> **Saved data entries**
***
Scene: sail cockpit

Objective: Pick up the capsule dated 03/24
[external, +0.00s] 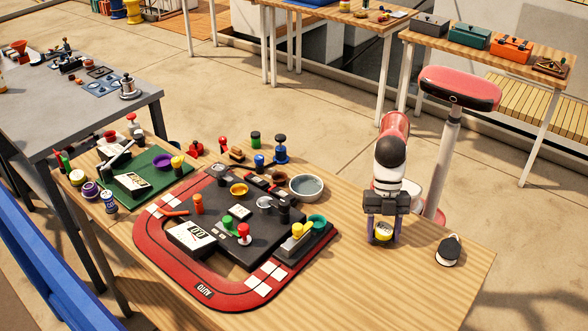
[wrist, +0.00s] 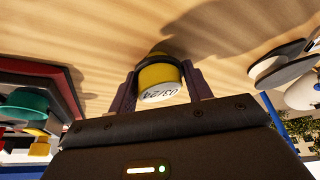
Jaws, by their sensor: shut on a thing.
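A yellow capsule (wrist: 162,83) with a white end face marked 03/24 sits between my two purple fingers in the wrist view. My gripper (wrist: 160,88) is shut on it, one finger on each side. In the external view my gripper (external: 384,229) points down at the right part of the wooden table, with the yellow capsule (external: 383,234) between its fingers. The capsule is at or close to the table top; I cannot tell whether it touches the wood.
A black and white rounded object (external: 448,250) lies right of my gripper. To the left are a grey bowl (external: 306,187) and a red-edged black board (external: 150,245) crowded with small objects. The wooden table (external: 400,290) is bare in front of my gripper.

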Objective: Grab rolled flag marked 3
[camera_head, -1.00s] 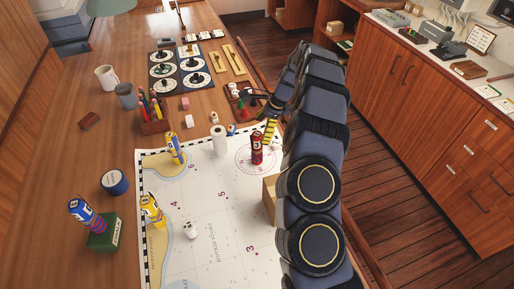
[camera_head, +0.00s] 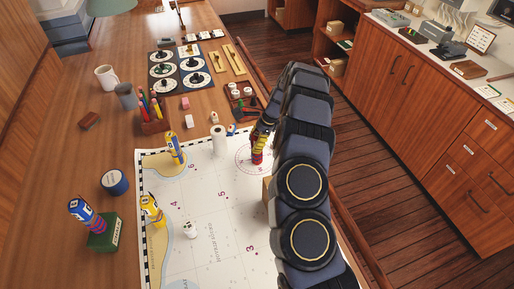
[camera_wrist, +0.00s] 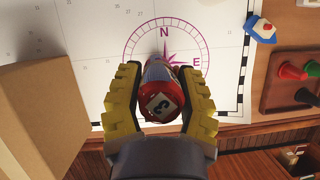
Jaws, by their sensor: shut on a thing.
***
> **Exercise details**
Write out again the lines from the one with "[camera_head, -1.00s]" through the end of the records exactly, without any of the pictures.

> **Correct response**
[camera_head, -1.00s] 
[camera_head, +0.00s] 
[camera_wrist, +0.00s] 
Jaws, by their sensor: shut on a thing.

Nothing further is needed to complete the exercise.